The agile manifesto is so broad and vague, it is all things to all people, and therefore useless. As soon as you start transforming it into actionable items, in a non-working team, you immediately start getting capital-A 'Agile' abominations, because there are always capital-R 'Reasons' for why <your company's particular flavour of horrorshow> is having a negative impact on developer productivity. 'Reasons' that neither you, nor your team lead, nor his manager have any power to change, regardless of whether or not you are six-sigma-black-belt-scrum-master-rock-star-certified.
There's only two valuable ideas in agile, that are actually broadly applicable.

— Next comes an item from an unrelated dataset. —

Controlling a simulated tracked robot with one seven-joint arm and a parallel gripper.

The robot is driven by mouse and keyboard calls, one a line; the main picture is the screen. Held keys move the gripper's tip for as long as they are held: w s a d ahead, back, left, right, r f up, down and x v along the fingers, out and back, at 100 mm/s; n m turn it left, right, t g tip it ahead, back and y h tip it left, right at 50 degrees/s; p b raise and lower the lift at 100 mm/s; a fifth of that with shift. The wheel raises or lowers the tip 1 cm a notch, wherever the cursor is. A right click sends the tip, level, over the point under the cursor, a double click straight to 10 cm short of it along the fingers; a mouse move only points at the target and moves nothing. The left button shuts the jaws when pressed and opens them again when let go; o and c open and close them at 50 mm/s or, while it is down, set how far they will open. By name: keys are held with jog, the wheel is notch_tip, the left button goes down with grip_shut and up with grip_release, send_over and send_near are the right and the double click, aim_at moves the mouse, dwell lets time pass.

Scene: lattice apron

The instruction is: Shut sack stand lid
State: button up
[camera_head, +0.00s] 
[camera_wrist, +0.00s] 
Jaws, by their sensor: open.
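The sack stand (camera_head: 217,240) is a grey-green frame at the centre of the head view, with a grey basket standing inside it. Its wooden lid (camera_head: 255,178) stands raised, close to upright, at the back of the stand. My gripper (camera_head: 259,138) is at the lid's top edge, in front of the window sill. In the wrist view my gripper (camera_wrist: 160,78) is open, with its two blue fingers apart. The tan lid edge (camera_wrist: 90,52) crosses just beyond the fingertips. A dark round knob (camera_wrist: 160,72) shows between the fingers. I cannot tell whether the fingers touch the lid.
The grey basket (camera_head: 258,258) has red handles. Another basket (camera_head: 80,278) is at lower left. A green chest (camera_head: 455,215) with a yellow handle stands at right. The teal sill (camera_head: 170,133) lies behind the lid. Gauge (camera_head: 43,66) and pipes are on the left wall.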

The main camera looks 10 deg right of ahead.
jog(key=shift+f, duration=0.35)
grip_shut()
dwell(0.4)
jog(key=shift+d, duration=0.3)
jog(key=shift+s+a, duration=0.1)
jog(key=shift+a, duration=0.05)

1. Do continuous integration.
2. If it doesn't make sense to do something, don't do it.
You don't need to get into philosophical discussions over the manifesto, and the purity of your adherence to agile philosophies, or any of that nonsense.
What you do need to do is to go and deploy Jenkins (Or whatever the new hotness is in the CI world), and don't build features that nobody needs.

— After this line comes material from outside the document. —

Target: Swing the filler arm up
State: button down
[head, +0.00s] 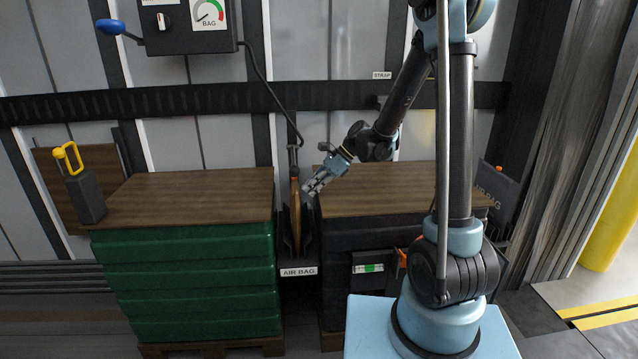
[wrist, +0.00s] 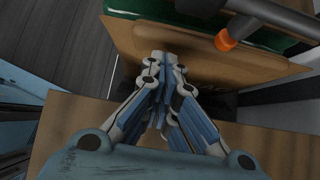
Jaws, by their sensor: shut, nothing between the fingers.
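My gripper (head: 309,193) is shut and empty, above the near edge of the right stack beside the gap. In the wrist view its fingertips (wrist: 162,62) meet in front of a tan air bag (wrist: 205,68); whether they touch it is unclear. In the head view the bag (head: 296,215) stands on edge in the gap between the stacks. A dark bar with an orange tip (wrist: 228,40), apparently the filler arm, lies across the bag's top in the wrist view, right of and beyond my fingertips. In the head view a dark fitting (head: 293,155) at the hose's end stands above the bag.
The green stack (head: 190,275) is left of the gap and the black stack (head: 345,238) right, both wood-topped. A gauge box (head: 190,25) with a blue-knobbed lever (head: 110,27) hangs above; its hose (head: 262,80) runs down to the gap. A yellow-handled tool (head: 68,157) stands far left.

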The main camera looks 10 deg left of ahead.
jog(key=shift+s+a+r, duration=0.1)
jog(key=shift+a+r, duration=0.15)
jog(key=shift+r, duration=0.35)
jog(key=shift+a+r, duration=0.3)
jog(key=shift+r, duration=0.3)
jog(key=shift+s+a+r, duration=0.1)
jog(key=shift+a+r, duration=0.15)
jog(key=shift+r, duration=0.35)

As soon as you start transforming it into actionable items, in a non-working team, you immediately start getting capital-A 'Agile' abominations,
I think we should stop referring to those things as "Capital 'A' Agile" ( which isn't even an actual thing to begin with) and refer to them by their actual name: Scrum, Scrumban, SAFE, XP, Crystal, RUP, USDP, AUP, etc. At least we can try to make the point more clear that when we criticize these things, we're criticizing a specific "thing" and not some catch-all term. Given that there is no concrete methodology named "Agile" to actually criticize.
I work in an environment with projects for many different customers, and almost as many different approaches to coordination with the customer, and I'd say the points from the agile manifesto are quite useful to suggest and evaluate the process for a project. Can we get a proper quick feedback loop? Can I talk directly to people that actually know about the details? How does the change process work? How much overhead is there that's not directly relevant to doing whatever it is were asked to do? What kind of decisions do we need to stick to that have been made without/against technical guidance?
It really depends on the customer if that process is something that can't be influenced. Although of course we're as an external party often have more freedom in that regard than a customers direct employees.